Before we even arrived in Atlanta, my team and I had the first 10 email messages created and uploaded in our Console System, ready to be triggered as soon as someone in the room said “YES” to our program. These messages are the onboarding process we use to ensure new clients are welcomed, immediately engaged, and able to begin creating wins and gaining momentum right out of the gate! This process is critical; it sets the stage for how clients will show up, commit, and get results. So even while we were dancing, having fun, and celebrating, enjoying our Welcome and Orientation lunch and connecting with coaches who were in the room, people who said “YES” were receiving email messages with the support they needed to get started right away.


 

BONUS!

Look at your full financial picture—and if you’re not good with numbers, hire a bookkeeper or CPA who is.

So many people sugarcoat the investment necessary to put on a live event.

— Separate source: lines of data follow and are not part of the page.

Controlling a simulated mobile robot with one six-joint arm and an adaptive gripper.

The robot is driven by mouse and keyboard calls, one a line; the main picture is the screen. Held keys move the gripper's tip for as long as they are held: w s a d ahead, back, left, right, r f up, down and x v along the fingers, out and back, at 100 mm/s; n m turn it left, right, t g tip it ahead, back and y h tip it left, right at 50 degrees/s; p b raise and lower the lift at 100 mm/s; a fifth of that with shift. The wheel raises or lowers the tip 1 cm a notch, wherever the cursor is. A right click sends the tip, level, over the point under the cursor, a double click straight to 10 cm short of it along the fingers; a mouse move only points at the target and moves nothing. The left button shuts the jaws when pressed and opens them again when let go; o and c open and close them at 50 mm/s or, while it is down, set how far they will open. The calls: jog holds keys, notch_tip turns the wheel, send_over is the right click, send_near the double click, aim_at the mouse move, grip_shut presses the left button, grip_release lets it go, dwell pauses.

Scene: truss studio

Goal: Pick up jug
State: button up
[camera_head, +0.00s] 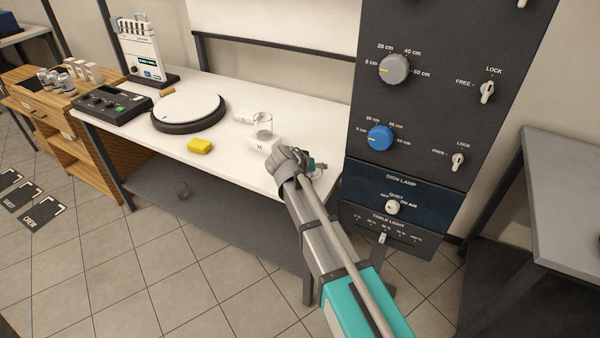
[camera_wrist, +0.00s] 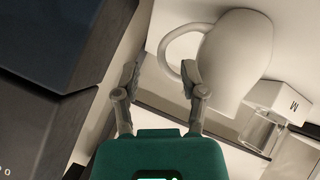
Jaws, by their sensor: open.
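The jug (camera_wrist: 238,58) is pale and smooth, with a loop handle on its left side in the wrist view. It lies tilted in that picture, against the white table top. My gripper (camera_wrist: 161,68) is open, with its two fingers apart at the handle side. The right fingertip overlaps the handle's loop in the picture; I cannot tell whether it touches. Nothing is held. In the head view my gripper (camera_head: 314,166) is a small teal part beyond my wrist, at the table's right end. I cannot make out the jug there; my arm likely covers it.
A white block marked M (camera_wrist: 290,101) and a clear glass (camera_wrist: 258,131) stand close beside the jug. The dark control panel (camera_head: 448,90) rises right of the table. A yellow sponge-like block (camera_head: 200,146) and a round turntable (camera_head: 189,112) are farther left.

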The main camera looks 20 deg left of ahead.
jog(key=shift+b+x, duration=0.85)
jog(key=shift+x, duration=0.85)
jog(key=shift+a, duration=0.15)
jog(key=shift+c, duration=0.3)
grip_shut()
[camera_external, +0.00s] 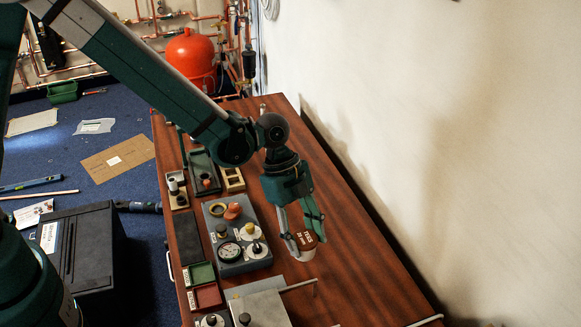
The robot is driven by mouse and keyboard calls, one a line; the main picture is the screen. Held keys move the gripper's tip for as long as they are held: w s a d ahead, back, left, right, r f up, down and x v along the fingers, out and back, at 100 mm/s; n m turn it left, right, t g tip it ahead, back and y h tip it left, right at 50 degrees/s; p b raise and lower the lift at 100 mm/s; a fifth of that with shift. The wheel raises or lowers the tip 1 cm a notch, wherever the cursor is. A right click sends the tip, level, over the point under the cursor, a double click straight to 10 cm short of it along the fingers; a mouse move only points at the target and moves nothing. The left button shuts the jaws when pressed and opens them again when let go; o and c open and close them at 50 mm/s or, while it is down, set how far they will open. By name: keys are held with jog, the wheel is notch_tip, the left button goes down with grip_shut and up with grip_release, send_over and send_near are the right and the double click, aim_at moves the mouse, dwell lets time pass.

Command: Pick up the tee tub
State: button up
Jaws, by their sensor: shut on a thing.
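The tee tub (304,243) is a small tub with a brown, labelled upper part and a pale lower part. It is at the right side of the wooden table, right of the grey gauge box. My gripper (304,241) points down over it with its fingers on either side, shut on the tub. The fingers cover part of the tub. I cannot tell whether its base touches the table.
The wooden table (352,268) is bare to the right and behind my gripper. A grey box with a gauge (230,252) stands left. Green (201,273) and red (206,297) trays lie further left. A pale block (262,308) with a rod is in front. A wall runs along the right.

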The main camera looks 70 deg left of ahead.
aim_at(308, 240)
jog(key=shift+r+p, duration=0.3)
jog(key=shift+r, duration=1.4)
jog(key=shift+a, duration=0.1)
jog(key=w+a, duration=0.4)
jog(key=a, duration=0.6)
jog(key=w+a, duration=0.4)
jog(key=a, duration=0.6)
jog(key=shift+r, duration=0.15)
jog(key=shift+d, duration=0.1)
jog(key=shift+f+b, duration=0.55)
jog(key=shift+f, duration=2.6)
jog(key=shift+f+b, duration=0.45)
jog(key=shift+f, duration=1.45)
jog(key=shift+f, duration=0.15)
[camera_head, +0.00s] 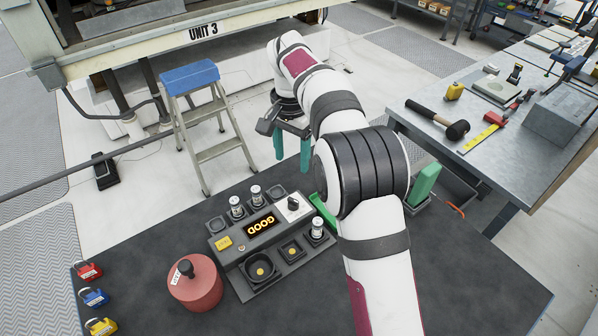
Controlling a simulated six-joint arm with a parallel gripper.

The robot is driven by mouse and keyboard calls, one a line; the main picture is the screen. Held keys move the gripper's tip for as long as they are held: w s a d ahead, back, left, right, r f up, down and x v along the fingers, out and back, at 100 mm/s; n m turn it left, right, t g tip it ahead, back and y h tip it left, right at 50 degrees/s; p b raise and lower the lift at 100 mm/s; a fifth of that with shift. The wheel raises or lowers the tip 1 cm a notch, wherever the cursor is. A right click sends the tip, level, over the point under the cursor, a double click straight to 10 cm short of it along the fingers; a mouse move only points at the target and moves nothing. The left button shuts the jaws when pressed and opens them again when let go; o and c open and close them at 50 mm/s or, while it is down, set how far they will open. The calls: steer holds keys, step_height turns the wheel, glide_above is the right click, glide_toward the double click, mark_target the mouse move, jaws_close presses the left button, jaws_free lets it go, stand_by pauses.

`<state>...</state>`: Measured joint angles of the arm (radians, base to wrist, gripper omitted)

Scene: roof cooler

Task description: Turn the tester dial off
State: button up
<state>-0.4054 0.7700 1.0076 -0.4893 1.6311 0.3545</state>
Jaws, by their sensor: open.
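The tester (232,256) is a dark grey box on the dark mat. Its lit display (261,226) reads GOOD, upside down in this view. The dial (293,204) is a black knob on a white plate at the tester's upper right corner; its setting is too small to read. My gripper (292,164) hangs above and beyond the dial in the picture, clear of the tester. Its two teal fingers are apart with nothing visible between them.
Small cylinders (237,208) stand in sockets around the tester, one (317,229) close to the dial. A red round canister (195,283) and several padlocks (95,297) are at left. A green strip (322,211) lies right of the dial. My arm hides part of the mat.

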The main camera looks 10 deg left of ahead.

Knowing your real numbers—upfront costs, fulfillment costs to deliver the program you sell there, etc.—will help you create realistic goals you and your team can strive for.

How I did this?

I assigned one dedicated team member to create a budget, track our expenses, and oversee the numbers. Then, we met before, during, and after the event to keep an eye on expenses, investments, and potential revenue. Again, we wanted this to be a surprise-free element!


 

In conclusion …

Hosting a live event is an incredible experience in so many ways. Not only is it a powerful way to deliver rich content in an energy-charged environment where magic happens, but it’s also a great tool in terms of business growth and development.

While Lifestyle LIVE! was a wonderful three days, I’m always researching—looking for ways to streamline and organize as well as possible. To that end, The Coaches Console team and I learned a TON that we can use to improve our future live events in order to deliver YOU the best possible experience as you strive to make your business one you can fall head-over-heels in love with!